On a phone call Wednesday, crime analyst Meredith Willis said the department was working on a public crime database it hopes to release in about six months.

When SPD’s crime analysis unit identifies an area experiencing increased serious crime, the department deploys additional foot and car patrols to the area. Femino said. The Criminal Investigation Division is also in touch with cities such as Cambridge and Malden to share knowledge and cooperate “so that when something does happen, it’s more likely to be solved in a timely manner.”

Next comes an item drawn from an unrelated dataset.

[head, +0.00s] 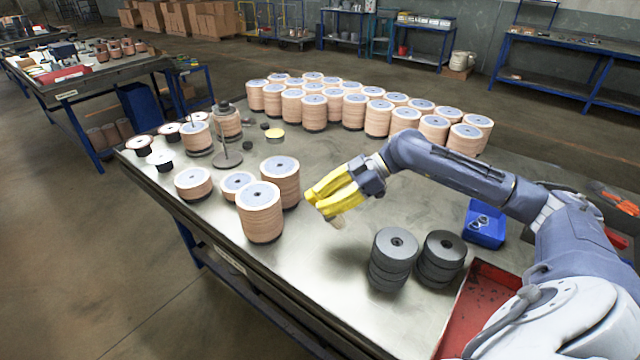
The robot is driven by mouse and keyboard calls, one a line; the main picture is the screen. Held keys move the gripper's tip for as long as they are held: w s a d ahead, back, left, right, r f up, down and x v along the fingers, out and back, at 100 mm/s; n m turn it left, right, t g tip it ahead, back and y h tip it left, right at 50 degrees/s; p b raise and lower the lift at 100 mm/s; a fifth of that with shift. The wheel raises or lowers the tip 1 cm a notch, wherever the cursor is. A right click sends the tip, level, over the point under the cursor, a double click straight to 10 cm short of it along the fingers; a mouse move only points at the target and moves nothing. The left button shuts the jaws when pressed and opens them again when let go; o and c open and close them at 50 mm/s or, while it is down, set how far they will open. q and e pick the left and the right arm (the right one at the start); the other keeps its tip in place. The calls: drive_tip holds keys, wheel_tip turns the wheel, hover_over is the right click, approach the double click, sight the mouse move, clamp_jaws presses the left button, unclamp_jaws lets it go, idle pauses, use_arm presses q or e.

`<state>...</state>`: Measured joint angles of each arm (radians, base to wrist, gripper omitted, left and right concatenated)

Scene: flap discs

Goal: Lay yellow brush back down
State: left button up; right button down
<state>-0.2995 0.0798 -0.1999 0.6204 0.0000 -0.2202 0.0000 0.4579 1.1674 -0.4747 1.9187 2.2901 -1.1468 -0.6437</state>
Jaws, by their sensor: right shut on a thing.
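The yellow brush (337,221) is in my right gripper (332,200), with its tan bristle end pointing down toward the table. My right gripper is shut on it in the middle of the table, just right of the front stacks of tan discs. Yellow shows around the fingers, and where brush and fingers part is hard to tell. The brush appears a little above the metal tabletop (330,265); the exact gap cannot be told. My left gripper is not in view.
Tan disc stacks (260,212) stand close left, with many more in rows at the back. Two dark disc stacks (395,258) stand front right, by a red tray (480,300) and a blue box (485,222). Bare tabletop lies below the gripper.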

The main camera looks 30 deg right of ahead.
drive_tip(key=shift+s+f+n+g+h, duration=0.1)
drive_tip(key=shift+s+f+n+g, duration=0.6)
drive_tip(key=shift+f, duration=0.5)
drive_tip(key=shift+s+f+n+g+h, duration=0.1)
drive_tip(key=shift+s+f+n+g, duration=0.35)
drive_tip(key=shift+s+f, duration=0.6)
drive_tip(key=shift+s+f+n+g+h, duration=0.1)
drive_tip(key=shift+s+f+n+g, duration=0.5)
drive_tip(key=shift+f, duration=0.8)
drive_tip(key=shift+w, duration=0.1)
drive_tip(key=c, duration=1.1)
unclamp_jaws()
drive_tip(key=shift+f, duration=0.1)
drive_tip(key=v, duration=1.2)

Alongside patrolling and intelligence-sharing strategies, SPD runs youth programs and activities in collaboration with the city’s Department of Racial and Social Justice, created in 2020. “We collaborate a lot. In the last two years, we’ve included dialogue sessions in each of the wards, walk-and-talks with business owners and coffee-with-the-chief sessions,” Femino said. “We’re trying to put together some programs this summer,” a season that sees spikes in confrontations and crime. Femino did not provide data on enrollment in youth programs when asked by email Wednesday.

Unrest over initiatives 

After residents said incidents such as the Winter Hill gunfire and recent Nashville, Tennessee, school shooting made them worry about their children’s safety, MaryLou Carey-Sturniolo, a Winter Hill resident, garnered some applause when she decried the city’s decision to remove police officers from schools. “You cannot expect the police department to protect you then disrespect them by taking them out of schools,” she said.

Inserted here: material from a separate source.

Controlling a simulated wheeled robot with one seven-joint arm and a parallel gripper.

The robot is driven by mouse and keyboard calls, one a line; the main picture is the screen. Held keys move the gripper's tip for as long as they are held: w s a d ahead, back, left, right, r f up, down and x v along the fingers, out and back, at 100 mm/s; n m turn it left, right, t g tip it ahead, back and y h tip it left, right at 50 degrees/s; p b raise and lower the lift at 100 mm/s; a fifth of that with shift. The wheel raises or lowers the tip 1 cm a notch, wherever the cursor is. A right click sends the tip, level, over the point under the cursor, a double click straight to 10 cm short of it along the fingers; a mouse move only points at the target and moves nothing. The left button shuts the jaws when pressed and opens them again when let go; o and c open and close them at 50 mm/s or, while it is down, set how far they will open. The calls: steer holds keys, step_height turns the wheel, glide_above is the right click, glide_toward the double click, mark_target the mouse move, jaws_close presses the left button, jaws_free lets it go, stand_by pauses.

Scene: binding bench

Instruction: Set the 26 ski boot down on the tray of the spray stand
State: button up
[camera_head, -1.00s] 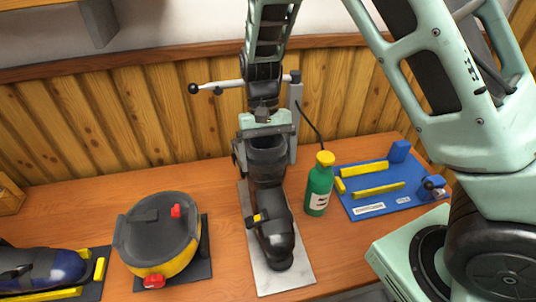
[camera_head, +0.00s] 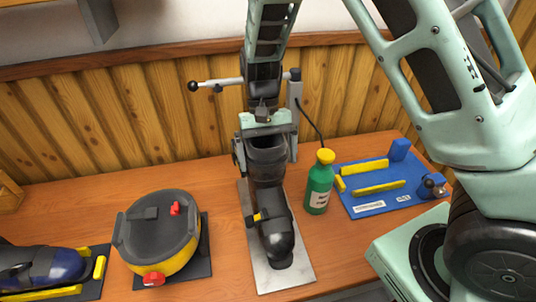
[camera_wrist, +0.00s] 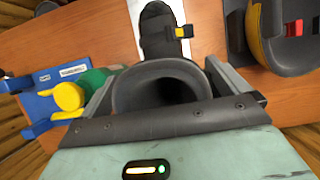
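A black ski boot (camera_head: 271,215) with a yellow buckle is upright above or on the pale metal tray (camera_head: 294,279) of the spray stand, toe toward me. I cannot tell whether its sole touches the tray. No size mark is readable on it. My gripper (camera_head: 266,148) is over the boot's cuff, a finger on each side, and looks shut on it. In the wrist view the open cuff (camera_wrist: 160,75) sits between my gripper's two fingers (camera_wrist: 162,72). The stand's post (camera_head: 295,100) and lever (camera_head: 215,87) are behind my gripper.
A green bottle (camera_head: 319,187) with a yellow cap stands close right of the boot. A round yellow and black device (camera_head: 158,235) and a dark-blue boot (camera_head: 40,268) are at left.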

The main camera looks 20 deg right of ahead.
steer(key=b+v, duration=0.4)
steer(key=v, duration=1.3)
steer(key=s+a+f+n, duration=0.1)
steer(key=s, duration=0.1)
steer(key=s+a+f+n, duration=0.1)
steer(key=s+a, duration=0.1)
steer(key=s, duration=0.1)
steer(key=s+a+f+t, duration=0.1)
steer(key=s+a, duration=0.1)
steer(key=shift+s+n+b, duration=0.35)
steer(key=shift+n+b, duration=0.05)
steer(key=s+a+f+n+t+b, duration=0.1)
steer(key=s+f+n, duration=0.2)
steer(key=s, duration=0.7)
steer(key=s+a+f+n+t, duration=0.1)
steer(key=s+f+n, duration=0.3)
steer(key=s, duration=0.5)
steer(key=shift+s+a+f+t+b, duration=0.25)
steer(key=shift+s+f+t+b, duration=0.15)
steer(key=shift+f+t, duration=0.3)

Former mayoral candidate William Tauro asked Femino to explain how he would get guns off the streets. The acting chief mentioned a buyback program that he said has been successful. “It’s not enough,” Tauro said, drawing nods from a few people around Tauro.

Earlier in the meeting, a counselor from Riverside Trauma Center discussed self-help techniques in the wake of a shooting over the murmur of a clearly disinterested audience. One resident called the presentation “patronizing,” and the room applauded.

“​​We all had kids at soccer practice [March 21]. There were two kids walking home that were 15 feet away from the shooting. They ran behind a building,” one resident said.

Lackluster involvement

Most frustration was directed at the city and the Department of Racial and Social Justice.

Community members wanted faster and more widespread communication in the event of a shooting, “like a reverse 311,” one resident suggested. But Mayor Katjana Ballantyne said real-time communication was “very difficult.” Other residents pushed for more efforts to engage the community on gun violence issues and improve regular communications. “Why did it take four days to hold this meeting?” one resident asked.

Department of Racial and Social Justice director Denise Molina Capers had staff distribute flyers inviting community members to join an Anti-Violence Working Group, one of the department’s latest initiatives to stop violent crime. Capers expressed disappointment in application numbers for other police-related initiatives and task forces – even paid ones –despite advertising them through flyering, emails and other channels. Many community members looked at one another in confusion. “I didn’t receive anything,” one said, and murmurs broke out. Cambridge Day reached out to the RSJ over the phone Wednesday and Friday seeking clarification on community engagement.

“The attitude has been to ask the community to meet you where you are, not for you to meet us. All I hear are very defensive responses.” One resident said. “You are elected officials. Our tax dollars support your salary. If you can’t do it, maybe this is not the right job.”

This post was updated April 4, 2023, to clarify that the requested police budget was cut by around $400,000, though the budget saw an overall increase.